**DATA PROVIDED**
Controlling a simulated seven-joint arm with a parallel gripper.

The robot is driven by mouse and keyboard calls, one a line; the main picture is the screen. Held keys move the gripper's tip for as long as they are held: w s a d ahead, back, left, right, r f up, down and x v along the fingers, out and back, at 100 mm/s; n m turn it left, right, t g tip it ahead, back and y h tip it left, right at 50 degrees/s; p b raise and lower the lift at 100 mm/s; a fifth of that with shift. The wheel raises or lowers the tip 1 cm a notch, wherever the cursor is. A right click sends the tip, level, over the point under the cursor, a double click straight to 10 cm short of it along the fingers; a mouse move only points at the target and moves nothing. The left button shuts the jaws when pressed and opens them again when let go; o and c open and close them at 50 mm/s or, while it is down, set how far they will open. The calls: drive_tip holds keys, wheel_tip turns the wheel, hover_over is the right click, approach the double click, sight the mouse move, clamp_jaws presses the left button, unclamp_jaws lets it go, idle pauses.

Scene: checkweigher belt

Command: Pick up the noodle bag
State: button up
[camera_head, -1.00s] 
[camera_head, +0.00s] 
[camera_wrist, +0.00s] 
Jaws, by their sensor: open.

**PROBLEM REQUIREMENTS**
From the listing above, collect each line in which the string "with" appears.

**WRITTEN RESPONSE**
Controlling a simulated seven-joint arm with a parallel gripper.
The robot is driven by mouse and keyboard calls, one a line; the main picture is the screen. Held keys move the gripper's tip for as long as they are held: w s a d ahead, back, left, right, r f up, down and x v along the fingers, out and back, at 100 mm/s; n m turn it left, right, t g tip it ahead, back and y h tip it left, right at 50 degrees/s; p b raise and lower the lift at 100 mm/s; a fifth of that with shift. The wheel raises or lowers the tip 1 cm a notch, wherever the cursor is. A right click sends the tip, level, over the point under the cursor, a double click straight to 10 cm short of it along the fingers; a mouse move only points at the target and moves nothing. The left button shuts the jaws when pressed and opens them again when let go; o and c open and close them at 50 mm/s or, while it is down, set how far they will open. The calls: drive_tip holds keys, wheel_tip turns the wheel, hover_over is the right click, approach the double click, sight the mouse move, clamp_jaws presses the left button, unclamp_jaws lets it go, idle pauses.

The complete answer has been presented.